In today's fast-paced world, financial flexibility can be a game-changer, especially during times when your budget is stretched thin. Whether it's the holiday season, a time of unexpected expenses, or just a tight month, the ability to skip a payment on a loan or credit card can provide much-needed breathing space. This is where "Skip-a-Payment" programs come in, offering a practical solution to navigate through financially challenging times without added stress.
What is Skip-a-Payment?
Skip-a-Payment is a financial relief program offered by many lenders, including credit unions and banks. It allows members to temporarily skip a monthly loan or credit card payment during the year. This option is typically available for most types of loans, including consumer loans and auto loans, although it's often not applicable for lines of credit or first mortgages.
How is Skip-a-Payment helpful?
- Room to breathe: During financially demanding periods, such as the holiday season or vacations, managing your budget can become particularly challenging. By opting to skip a significant bill payment, you can free up cash for daily expenses, helping you avoid falling into debt or resorting to high-interest credit card use.
- Extended loan term: Opting for a Skip-a-Payment essentially extends the life of your loan. The payment you skip is not waived but postponed, moving to the end of the loan term. This adjustment can offer immediate relief without drastically altering your long-term financial obligations.
- Accrued interest: While skipping a payment can help avoid incurring high credit card interest rates in the short term, it's important to note that interest will still accrue on the skipped payment. This accrued interest will need to be paid at the end of the loan term, so it’s essential to consider this in your long-term financial planning.
Eligibility & considerations
To be eligible for Skip-a-Payment programs, borrowers typically need to be up to date on their loan payments. Additionally, some institutions may require having sufficient funds in your checking account to cover any associated skip-a-payment fees, if applicable.
Key points to consider before skipping a payment
- Financial management: It's crucial to remember that Skip-a-Payment is generally a one-time relief option. Maintaining regular payment habits is important to avoid financial pitfalls.
- Interest accumulation: While skipping a payment provides immediate relief, the interest that accrues during this period will add to the total cost of your loan.
- Budgeting: Use the opportunity to reevaluate and adjust your budget, ensuring that you're prepared for future financial demands.
Making Skip-a-Payment work for you
You can still maintain a good credit score when using a Skip-a-Payment option, but it's important to understand how these programs work and to use them wisely.
- Formal agreement: Skip-a-Payment programs are formal agreements with your lender. Unlike missing a payment without an agreement, which can negatively affect your credit score, these programs allow you to skip a payment without it being reported as a missed or late payment.

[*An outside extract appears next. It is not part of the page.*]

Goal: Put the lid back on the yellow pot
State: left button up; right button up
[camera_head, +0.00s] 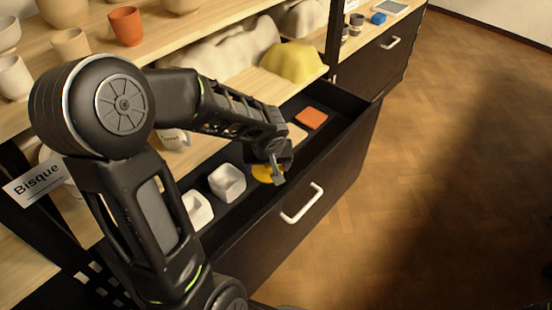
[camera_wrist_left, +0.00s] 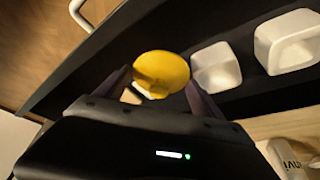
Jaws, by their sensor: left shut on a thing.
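My left gripper (camera_head: 272,172) is over the open drawer and shut on a round yellow piece (camera_head: 262,175), which looks like the lid. In the left wrist view the yellow lid (camera_wrist_left: 162,70) sits between the two fingers, its smooth round face showing. In the head view the gripper covers much of it. I cannot tell a separate yellow pot from it in either view. My right gripper is not in view.
The dark drawer stands open, with its pale handle (camera_head: 302,203) on the front. White square cups (camera_head: 227,183) and an orange tile (camera_head: 311,118) lie in it. Shelves above hold clay pots (camera_head: 126,26) and a yellow lump (camera_head: 293,62). The floor to the right is clear.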

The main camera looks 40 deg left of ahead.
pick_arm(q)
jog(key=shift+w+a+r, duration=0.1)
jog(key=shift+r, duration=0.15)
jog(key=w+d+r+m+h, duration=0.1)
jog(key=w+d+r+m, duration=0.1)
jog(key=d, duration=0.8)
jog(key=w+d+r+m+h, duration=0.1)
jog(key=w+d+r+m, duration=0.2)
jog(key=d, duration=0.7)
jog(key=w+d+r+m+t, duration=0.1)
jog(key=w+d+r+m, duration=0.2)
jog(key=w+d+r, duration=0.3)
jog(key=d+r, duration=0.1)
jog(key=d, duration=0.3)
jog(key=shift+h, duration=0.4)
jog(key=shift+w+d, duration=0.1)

- Credit reporting: Most lenders who offer Skip a Payment options do not report these skipped payments as missed or late to credit bureaus. Since payment history is a significant factor in credit scoring, this means your credit score isn't directly impacted by using the program as agreed.
- Fees & interest: While skipping a payment can help you avoid late fees and negative credit reporting, it's important to be aware of any fees associated with the program and the fact that interest may still accrue on your loan during the skipped payment period. These factors don't directly affect your credit score, but they can impact your overall financial health.

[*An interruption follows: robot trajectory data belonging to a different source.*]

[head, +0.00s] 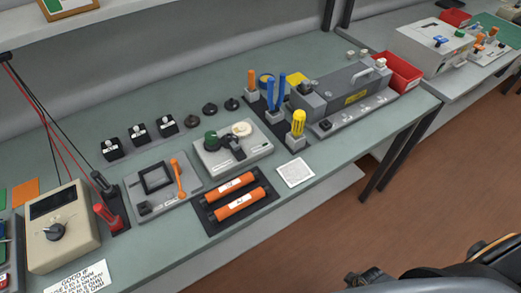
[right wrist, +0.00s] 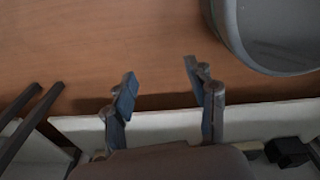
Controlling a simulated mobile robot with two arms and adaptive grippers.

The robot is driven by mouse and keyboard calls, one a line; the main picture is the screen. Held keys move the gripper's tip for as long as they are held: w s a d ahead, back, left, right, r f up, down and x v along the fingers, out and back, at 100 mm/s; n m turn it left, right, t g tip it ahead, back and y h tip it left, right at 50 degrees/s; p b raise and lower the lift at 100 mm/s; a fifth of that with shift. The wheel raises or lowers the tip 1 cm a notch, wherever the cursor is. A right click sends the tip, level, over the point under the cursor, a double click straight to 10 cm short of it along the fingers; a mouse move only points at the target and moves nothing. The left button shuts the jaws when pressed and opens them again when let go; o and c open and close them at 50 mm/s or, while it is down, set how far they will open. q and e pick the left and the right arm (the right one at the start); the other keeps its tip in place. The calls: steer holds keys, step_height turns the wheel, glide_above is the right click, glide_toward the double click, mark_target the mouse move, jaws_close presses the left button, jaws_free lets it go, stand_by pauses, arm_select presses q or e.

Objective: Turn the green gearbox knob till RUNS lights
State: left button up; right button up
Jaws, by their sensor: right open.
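The green knob (head: 211,136) stands on the left part of a light grey unit (head: 240,158) in the middle of the bench in the head view. A black part (head: 233,147) and a round cream-coloured part (head: 242,128) sit beside it on the same unit. I cannot read any RUNS label or see a lit lamp. My right gripper (right wrist: 158,84) is open and empty in the right wrist view, above a pale edge and brown floor, away from the knob. My left gripper is not in view.
An orange-handled fixture (head: 150,193) is left of the unit; two orange cartridges (head: 236,192) lie in front. A white card (head: 295,172) and a grey machine (head: 345,88) are to the right. A beige meter (head: 62,228) stands at left. Dark shapes fill the lower right corner.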

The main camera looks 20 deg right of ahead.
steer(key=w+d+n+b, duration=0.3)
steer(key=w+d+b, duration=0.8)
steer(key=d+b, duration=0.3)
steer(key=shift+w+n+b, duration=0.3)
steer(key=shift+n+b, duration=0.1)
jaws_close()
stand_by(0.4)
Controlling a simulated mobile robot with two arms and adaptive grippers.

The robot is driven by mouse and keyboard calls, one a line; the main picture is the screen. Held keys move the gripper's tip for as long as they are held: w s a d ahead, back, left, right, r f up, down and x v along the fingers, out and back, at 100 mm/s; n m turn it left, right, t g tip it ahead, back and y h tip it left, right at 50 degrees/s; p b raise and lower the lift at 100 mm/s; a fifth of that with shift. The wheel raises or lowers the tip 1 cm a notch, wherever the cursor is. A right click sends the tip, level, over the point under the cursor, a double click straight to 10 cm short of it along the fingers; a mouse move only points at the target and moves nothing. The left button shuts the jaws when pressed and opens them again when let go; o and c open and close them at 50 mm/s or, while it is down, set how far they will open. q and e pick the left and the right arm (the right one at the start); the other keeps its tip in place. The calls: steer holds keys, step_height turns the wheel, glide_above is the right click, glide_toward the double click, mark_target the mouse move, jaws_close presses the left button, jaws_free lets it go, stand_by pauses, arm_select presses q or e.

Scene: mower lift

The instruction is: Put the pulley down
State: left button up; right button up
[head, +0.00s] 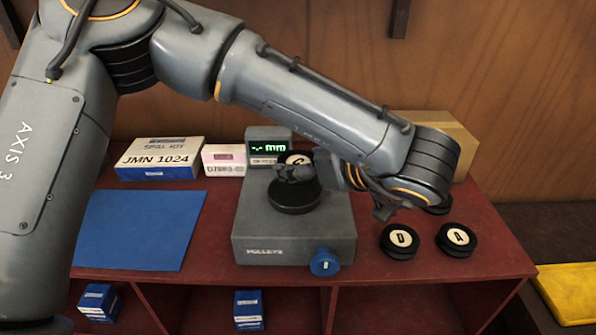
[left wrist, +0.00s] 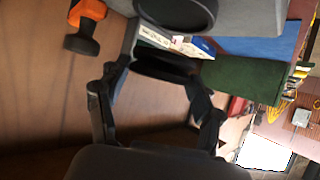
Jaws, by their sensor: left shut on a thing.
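My left gripper (head: 296,173) is shut on a black pulley with a pale face marked C (head: 297,159). It holds this pulley above the rear of the grey PULLEYS gauge block (head: 252,228). A black round plate (head: 294,199) sits on top of the block, just in front of and below the held pulley. In the left wrist view the dark pulley (left wrist: 165,67) lies between my left fingertips. Part of the gripper hides the pulley's lower side in the head view. My right gripper is not in view.
A blue mat (head: 140,230) is bare. The display (head: 269,148) and boxes (head: 158,158) stand behind. A blue knob (head: 325,262) sticks out in front.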

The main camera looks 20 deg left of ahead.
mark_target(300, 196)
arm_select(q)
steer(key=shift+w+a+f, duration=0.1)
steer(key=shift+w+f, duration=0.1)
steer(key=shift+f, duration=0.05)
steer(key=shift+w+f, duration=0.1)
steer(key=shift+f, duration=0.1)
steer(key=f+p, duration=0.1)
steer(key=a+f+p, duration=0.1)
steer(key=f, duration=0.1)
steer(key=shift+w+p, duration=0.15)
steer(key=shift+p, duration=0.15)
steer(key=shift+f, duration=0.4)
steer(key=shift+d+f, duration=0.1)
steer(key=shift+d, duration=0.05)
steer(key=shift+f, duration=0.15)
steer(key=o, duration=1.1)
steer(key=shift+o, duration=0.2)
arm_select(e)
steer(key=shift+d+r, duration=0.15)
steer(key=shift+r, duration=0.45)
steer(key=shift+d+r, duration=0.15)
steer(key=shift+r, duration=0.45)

- Planning & timing: Choosing the right time to skip a payment is key. It should ideally be during periods of high expenditure or low income. Planning ahead can help you avoid financial strain without disrupting your long-term financial health.
- Understanding the terms: Before opting for a Skip a Payment, it's essential to thoroughly understand the terms and conditions. Each financial institution has its own policies regarding eligibility, fees, and the impact on loan terms.
- Avoiding dependency: It's easy to fall into the habit of relying on these programs. Use them judiciously to ensure they remain a tool for financial flexibility rather than a crutch that leads to increased debt.
Using Skip-a-Payment programs improperly can lead to negative financial consequences. Here are some examples of how these programs might be misused:
- Frequent use: Regularly relying on Skip-a-Payment options can be a sign of deeper financial issues. Frequent use might indicate that you're living beyond your means or not managing your finances effectively. This habit can lead to prolonged debt and increased interest costs over time.
- Ignoring long-term costs: Skipping payments often means extending the loan term and accruing additional interest. If you're not accounting for these increased costs, you might end up paying significantly more over the life of the loan, making it a costly decision in the long run.
- Using for non-essentials: Utilizing Skip-a-Payment for non-essential spending, like vacations or luxury purchases, is a risky financial move. It's better to save for such expenses rather than potentially worsening your financial situation by delaying necessary loan payments.
- Failing to readjust budget: If you're using Skip-a-Payment without adjusting your overall budget to address the root causes of your financial strain, you're likely to find yourself in the same situation repeatedly, potentially leading to a cycle of debt.
- Not considering impact on savings goals: Skipping payments might provide short-term relief but could derail longer-term savings goals, like retirement or education funds. It's essential to weigh the immediate benefits against potential setbacks to your future financial plans.
- Not understanding the terms: Every Skip-a-Payment program comes with its own set of terms and conditions. Not fully understanding these (such as fees involved, impact on loan duration, interest accrual) can lead to unexpected financial burdens.
- Impacting credit utilization: If skipping a payment on a line of credit or credit card, this could potentially increase your credit utilization ratio (how much you owe compared to your credit limit), which can negatively impact your credit score.
At Arizona Financial Credit Union, our members are allowed to skip a loan payment once a year on qualifying loans and credit cards. The process is user-friendly, accessible via online banking or mobile apps, with clear instructions on how to apply for the skip.
How to Apply
- Online Banking: Log in to your account and navigate to Additional Services > Skip a Payment.
- Mobile App: For iOS/Apple, tap “More,” and for Android, use the menu bar to find the skip-a-payment link.
Financial relief doesn't always have to come with stress and complexity. Skip-a-Payment programs offer a straightforward solution to navigate through tight financial seasons. By understanding the benefits and considerations of these programs, and using them wisely, you can manage your finances more effectively, keeping your budget on track even during challenging times.
Remember, the key is to use such options as part of a broader financial strategy, ensuring that short-term relief does not lead to long-term financial challenges. Stay informed, plan ahead, and use the tools available to maintain financial stability and peace of mind.